“How oft, in spirit, have I turned to thee
Oh sylvan Wye! Thou wanderer through the woods
How often has my spirit turned to thee!”
The famous poet William Wordsworth wrote the above words whilst above the River Wye near Tintern Abbey. Glorious words for a glorious river. Flowing from the mountains of Plynlimon in Wales it winds its way for approximately 157 miles to the Severn estuary at Chepstow, much of it forming the border between England and Wales. On my way ever to south wales or the south west of England I am drawn to make a small detour to take some part of it in.
The fifth largest of the rivers in the UK it has history, views, forest, woodland and activities all along its route. Whatever your taste, walking, canoeing, fishing, wildlife, historic towns and villages or geological landscape interests are more than catered for and much more. The final 70 odd miles of it is surrounded by an official Area of Outstanding Beauty.
Before it reaches the bigger towns it makes its way through smaller idyllic towns like Hay-on-Wye in the Brecon Beacons National Park. Known as the town of books (it has 30 bookshops selling old or antique books) there is history beyond pages with castles as far back as Norman times and the good scenery to go with it.
A little further along is the only city on the river’s banks, Hereford, a cathedral city. Associated with so much, the home of the British SAS, but also home to Bulmers Cider with the largest cider mill in the world close to Herefords centre. Yes, a sign we are in real apple and pear country here.
As the River Wye comes towards the Forest of Dean and the sandstone gives way to limestone it happens upon Ross-on-Wye. A place with good reason can lay claim to be the birthplace of the British tourism industry. A very popular and busy town with tourists it is not hard to see why. Fantastic panoramic views above and beyond the Wye can be enjoyed but in the town on its banks you will find pretty streets, independent shops and the river is full of, canoeists, boaters and rowers and fishermen hoping for salmon.
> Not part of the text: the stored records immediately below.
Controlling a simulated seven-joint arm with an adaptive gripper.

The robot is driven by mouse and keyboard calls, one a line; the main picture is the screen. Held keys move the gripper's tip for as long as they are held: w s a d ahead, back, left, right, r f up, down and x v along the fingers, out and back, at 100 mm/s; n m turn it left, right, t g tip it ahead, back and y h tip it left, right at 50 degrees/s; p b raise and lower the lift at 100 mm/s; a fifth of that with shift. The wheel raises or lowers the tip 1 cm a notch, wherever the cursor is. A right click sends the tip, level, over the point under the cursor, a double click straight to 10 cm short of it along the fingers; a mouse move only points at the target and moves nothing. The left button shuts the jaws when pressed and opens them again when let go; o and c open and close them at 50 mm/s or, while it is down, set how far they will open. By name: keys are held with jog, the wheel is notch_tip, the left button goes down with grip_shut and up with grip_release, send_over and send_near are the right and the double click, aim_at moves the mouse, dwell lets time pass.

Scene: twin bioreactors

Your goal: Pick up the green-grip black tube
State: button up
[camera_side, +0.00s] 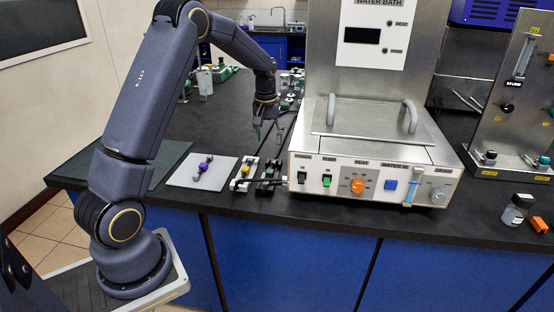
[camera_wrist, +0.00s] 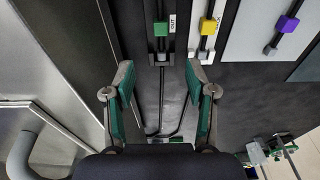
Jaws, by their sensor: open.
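The green-grip black tube (camera_wrist: 161,28) lies in a dark holder near the top middle of the wrist view. In the side view its green grip (camera_side: 269,172) is small, just left of the water bath. My gripper (camera_wrist: 160,72) is open and empty, with its green-padded fingers spread on either side of the tube's line. The green grip lies beyond the fingertips in the wrist view. In the side view my gripper (camera_side: 267,137) hangs above the bench, higher and farther back than the grip, and apart from it.
A yellow-grip tube (camera_wrist: 208,26) lies in a white holder close beside the green one. A purple-grip tube (camera_wrist: 288,24) rests on a white pad (camera_side: 183,178). The water bath (camera_side: 330,150) stands close on the right. Other green-marked equipment (camera_side: 222,74) is at the back.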

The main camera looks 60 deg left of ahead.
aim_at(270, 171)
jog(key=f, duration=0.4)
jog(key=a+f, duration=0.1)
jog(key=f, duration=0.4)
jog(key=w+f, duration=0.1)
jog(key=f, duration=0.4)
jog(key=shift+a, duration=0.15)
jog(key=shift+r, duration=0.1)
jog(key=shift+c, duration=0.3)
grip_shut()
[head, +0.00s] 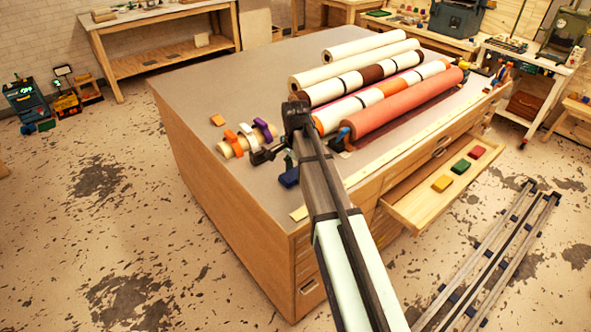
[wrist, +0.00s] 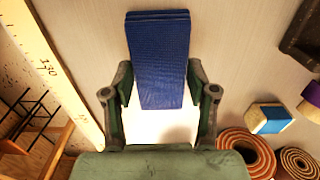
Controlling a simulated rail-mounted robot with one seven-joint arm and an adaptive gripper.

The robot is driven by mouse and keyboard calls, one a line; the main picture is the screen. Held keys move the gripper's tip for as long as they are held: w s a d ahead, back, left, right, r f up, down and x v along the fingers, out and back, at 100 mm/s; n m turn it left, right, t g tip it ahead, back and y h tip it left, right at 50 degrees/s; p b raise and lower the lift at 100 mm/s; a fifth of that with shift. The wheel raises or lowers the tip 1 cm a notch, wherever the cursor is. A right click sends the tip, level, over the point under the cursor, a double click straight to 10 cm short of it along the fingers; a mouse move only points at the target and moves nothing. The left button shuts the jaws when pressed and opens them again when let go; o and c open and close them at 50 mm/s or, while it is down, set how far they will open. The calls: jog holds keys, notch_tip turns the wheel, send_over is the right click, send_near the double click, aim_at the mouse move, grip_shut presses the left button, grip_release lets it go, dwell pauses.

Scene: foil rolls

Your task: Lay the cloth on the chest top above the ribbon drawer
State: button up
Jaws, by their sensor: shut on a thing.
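The cloth (wrist: 160,45) is a folded dark blue strip. In the wrist view it lies between the two fingers of my gripper (wrist: 160,88), which is shut on its near part. In the head view the cloth (head: 289,178) is a small blue patch over the near part of the chest top (head: 205,95). My arm partly hides the gripper there. I cannot tell whether the cloth touches the top. One drawer (head: 408,212) on the chest's right side stands open with yellow, green and red blocks in it. I cannot tell which drawer is for ribbon.
Long foil rolls (head: 400,103) lie across the right part of the top. Ribbon spools (head: 247,138) and an orange block (head: 217,120) lie left of my gripper. A yellow ruler (wrist: 62,75) runs along the top's edge. The far left of the top is clear.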

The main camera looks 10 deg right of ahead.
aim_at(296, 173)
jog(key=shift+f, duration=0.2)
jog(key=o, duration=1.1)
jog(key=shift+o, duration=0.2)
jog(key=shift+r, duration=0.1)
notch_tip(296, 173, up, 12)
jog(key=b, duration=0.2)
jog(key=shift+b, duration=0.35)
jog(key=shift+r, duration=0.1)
This river has all manners of geology all the way down to its mouth into the Severn and as it goes on it makes its stand as the border between England and Wales. From around Hereford to the end it is protected by status for future generations to enjoy. Its varied scenery as it winds down its valley really is quite astonishing. Not just geologically but with hills and plains, trees and fields plus wildlife and activities.
At Chepstow it ends its journey and empties into the Severn estuary. A place in itself worth exploring for its history both in buildings and shipyards as well as the surrounding landscape. It is home to the oldest surviving stone castle in Britain. Built in 1067 by the Normans to stop the Welsh attacking Gloucester.
Again and again you will see that all the way along this river the importance as a barrier as well as for industry becomes all too apparent. Castles, shipping, cathedrals and old famous bridges are all featured but today it adds to the great charm and outstanding beauty this river brings. I enjoy it and have many more miles of it to explore and will do so with joy.